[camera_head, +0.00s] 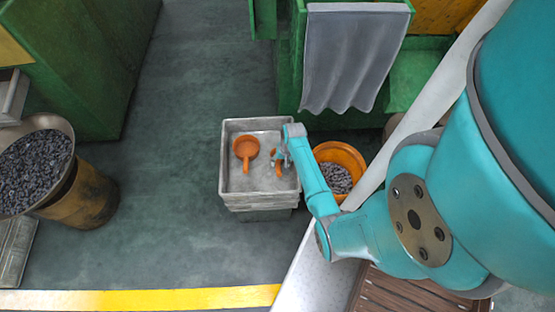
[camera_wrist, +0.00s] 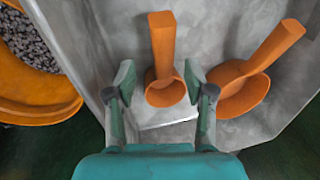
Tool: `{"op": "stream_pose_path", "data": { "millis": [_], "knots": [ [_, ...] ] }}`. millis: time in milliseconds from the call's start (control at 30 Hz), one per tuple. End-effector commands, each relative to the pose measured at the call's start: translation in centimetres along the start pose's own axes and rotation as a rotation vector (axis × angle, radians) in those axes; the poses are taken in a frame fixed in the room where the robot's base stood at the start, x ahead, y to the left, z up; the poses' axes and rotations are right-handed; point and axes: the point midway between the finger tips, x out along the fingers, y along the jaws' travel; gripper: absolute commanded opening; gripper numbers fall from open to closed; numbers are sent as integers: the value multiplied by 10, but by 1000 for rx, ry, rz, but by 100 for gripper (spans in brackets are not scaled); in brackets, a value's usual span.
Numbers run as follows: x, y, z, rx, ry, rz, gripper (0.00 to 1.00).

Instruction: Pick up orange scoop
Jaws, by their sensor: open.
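Two orange scoops are in a grey crate (camera_head: 228,185). The nearer scoop (camera_head: 279,170) is partly hidden by my gripper (camera_head: 283,158) in the head view. In the wrist view this scoop (camera_wrist: 162,45) lies between and just beyond the open fingers of my gripper (camera_wrist: 159,82), its handle pointing away. The other scoop (camera_head: 245,149) lies to the left in the head view and appears to the right in the wrist view (camera_wrist: 245,88), clear of the fingers. My gripper is open and empty over the crate; contact with the nearer scoop cannot be told.
An orange tub (camera_head: 340,148) of dark metal pieces stands right of the crate. The crate walls (camera_wrist: 85,50) rise close around my gripper. Green machines (camera_head: 70,60) stand at the back, and a large bin (camera_head: 85,195) of dark pieces at left. The floor between is clear.

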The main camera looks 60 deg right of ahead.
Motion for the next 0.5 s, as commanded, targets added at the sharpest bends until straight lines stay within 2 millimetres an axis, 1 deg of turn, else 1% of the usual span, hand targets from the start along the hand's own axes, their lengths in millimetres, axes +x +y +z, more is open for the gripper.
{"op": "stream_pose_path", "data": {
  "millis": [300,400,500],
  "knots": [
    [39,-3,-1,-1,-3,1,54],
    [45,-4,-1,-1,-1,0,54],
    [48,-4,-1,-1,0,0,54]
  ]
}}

> _SET EXERCISE_:
Select every line above that contains the word "ahead", and copy it.

> _ANSWER TO THE PROBLEM_:
Tool: `{"op": "stream_pose_path", "data": { "millis": [_], "knots": [ [_, ...] ] }}`. millis: time in milliseconds from the call's start (control at 30 Hz), one per tuple. End-effector commands, each relative to the pose measured at the call's start: translation in centimetres along the start pose's own axes and rotation as a rotation vector (axis × angle, radians) in those axes; the poses are taken in a frame fixed in the room where the robot's base stood at the start, x ahead, y to the left, z up; the poses' axes and rotations are right-handed; point and axes: the point midway between the finger tips, x out along the fingers, y along the jaws' travel; gripper: absolute commanded opening; gripper numbers fall from open to closed; numbers are sent as integers: the value multiplied by 10, but by 1000 for rx, ry, rz, but by 100 for gripper (spans in brackets are not scaled); in brackets, a value's usual span.
The main camera looks 60 deg right of ahead.

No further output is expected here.